Il 2008 è stato l'anno degli shock finanziari asimmetrici nell'area euro, ma
il 2009 sarà quello dello shock economico simmetrico. Tutta Europa scivola
in recessione e si profila l'ombra della deflazione. Serve dunque una
risposta comune di politica monetaria. Che porti a zero i tassi di interesse
e ampli l'offerta di moneta. I paesi che possono permetterselo dovrebbero
adottare politiche fiscali espansionistiche. L'anno iniziato con la più
grande sfida all'euro potrebbe diventare l'anno della sua salvezza. A patto
che i politici agiscano. E nel modo giusto.

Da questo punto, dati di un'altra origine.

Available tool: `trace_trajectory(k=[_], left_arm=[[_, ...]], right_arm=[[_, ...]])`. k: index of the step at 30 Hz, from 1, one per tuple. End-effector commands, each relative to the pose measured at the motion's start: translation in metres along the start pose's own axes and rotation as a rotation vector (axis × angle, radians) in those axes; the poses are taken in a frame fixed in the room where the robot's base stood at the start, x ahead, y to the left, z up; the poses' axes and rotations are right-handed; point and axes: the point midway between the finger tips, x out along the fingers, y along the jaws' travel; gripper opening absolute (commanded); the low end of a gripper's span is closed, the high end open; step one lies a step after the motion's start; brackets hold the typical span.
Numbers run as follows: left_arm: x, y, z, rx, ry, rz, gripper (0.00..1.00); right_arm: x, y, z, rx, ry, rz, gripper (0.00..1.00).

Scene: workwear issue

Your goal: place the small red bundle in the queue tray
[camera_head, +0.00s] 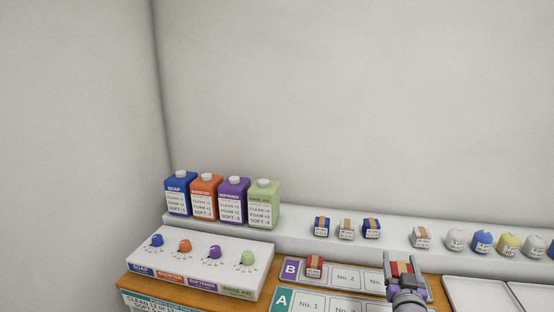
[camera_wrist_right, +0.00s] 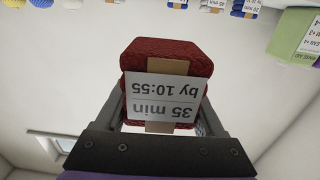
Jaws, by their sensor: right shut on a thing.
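My right gripper (camera_head: 402,274) is shut on a red bundle (camera_head: 401,267) and holds it over the right part of the lettered rows. In the right wrist view the same red bundle (camera_wrist_right: 168,60) sits between the fingers, with a tan band and a label reading "35 min by 10:55". Another red bundle (camera_head: 314,267) sits at the left end of row B (camera_head: 346,279), left of "No. 2". Row A (camera_head: 308,304) lies in front, with "No. 1" and "No. 2" showing bare. My gripper and arm hide part of the rows' right side. My left gripper is out of view.
Two white trays (camera_head: 477,294) lie right of the rows. Behind, a pale ledge (camera_head: 295,237) holds blue and white bundles (camera_head: 347,229) and several coloured balls (camera_head: 482,241). Four-colour bottles (camera_head: 233,202) and a knobbed dispenser panel (camera_head: 200,262) stand at left.

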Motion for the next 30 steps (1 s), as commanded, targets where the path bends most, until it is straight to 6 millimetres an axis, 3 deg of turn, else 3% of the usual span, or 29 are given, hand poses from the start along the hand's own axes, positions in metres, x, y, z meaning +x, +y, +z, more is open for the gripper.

Quella che nel 2007 è iniziata come la crisi dei subprime, nel 2008 si
è trasformata nella crisi globale del credito, nel 2009 è diventata la
crisi dell’euro. E c’è chi ora prende in seria
considerazione l’ipotesi che un membro dell’area euro, la Grecia per
esempio, possa ripudiare il proprio debito. Un evento che non solo
danneggerebbe direttamente i bilanci delle singole banche, ma
distruggerebbe la fiducia nell’intero sistema
bancario e finanziario del paese. Nell’impossibilità di ottenere
prestiti e di fronte agli immensi costi di ricapitalizzazione delle
banche, il paese dovrebbe stampare moneta, ma per farlo dovrebbe
abbandonare l’euro e reintrodurre la vecchia moneta nazionale. DUE
ALTERNATIVE
Il paragrafo precedente contiene molte premesse dubbie e
non-sequitur logici: non sono pochi ad averlo osservato, da Willem
Buiter a Wolfgang Munchau al sottoscritto. In primo luogo, che alla
Grecia sia concesso di ripudiare il debito, è tutto
da vedere. Un’alternativa esiste e consiste nella riduzione della
spesa pubblica, nel taglio dei salari e in aiuti finanziari al governo
senza soldi in cassa da parte dell’Unione Europea e del Fondo
monetario internazionale.
Certo, sarebbe una alternativa assai dolorosa, che non piacerebbe a
nessuno, salvo forse all’Fmi, che potrebbe approfittare dell’occasione
per riaffermare il suo ruolo di “banca” per i paesi sviluppati. Contro
i tagli al bilancio e la riduzione dei salari ci sarebbero
dimostrazioni di piazza, i politici perderebbero consensi e i governi
cadrebbero. E all’interno dell’Unione Europea non mancherebbero le
resistenze a offrire aiuti finanziari agli Stati membri più
problematici.
Alla fine, però, tutti ingoierebbero il rospo e andrebbero avanti,
proprio come ha fatto il Congresso americano che prima ha tentato il
“gran rifiuto”, ma poi ha approvato il piano di salvataggio per le
banche da 700 miliardi di dollari, mentre all’orizzonte si profilava
il disastro.
È vero che se la crisi attuale ci ha insegnato qualcosa è che non si
dovrebbe mai sottovalutare l’abilità dei politici di fare la cosa
sbagliata. Ma anche il più cieco dei politici può vedere che cosa è in
ballo oggi: gli investitori fuggirebbero in massa dalle banche e dai
mercati del paese che prendesse in considerazione l’ipotesi di
abbandonare l’euro. Per quanto grave la crisi, i politici si
renderanno pur conto che il tentativo di sganciarsi dall’euro, la
renderebbe solo peggiore.
Altra lezione della crisi è che gli shock finanziari possono
diffondersi in modo imprevedibile. Nessuno sa se il default della
Grecia darebbe luogo a un crollo dei prezzi dei titoli di Stato
irlandesi o italiani, facendo precipitare quei paesi in una piena
crisi di debito pubblico e di sistema bancario. Ma nessuno vuole
scoprirlo. Così, alla fine, l’Unione Europea dovrà superare la sua
avversione ai salvataggi.
UN ERRORE L’ADOZIONE IRREVERSIBILE DELL’EURO?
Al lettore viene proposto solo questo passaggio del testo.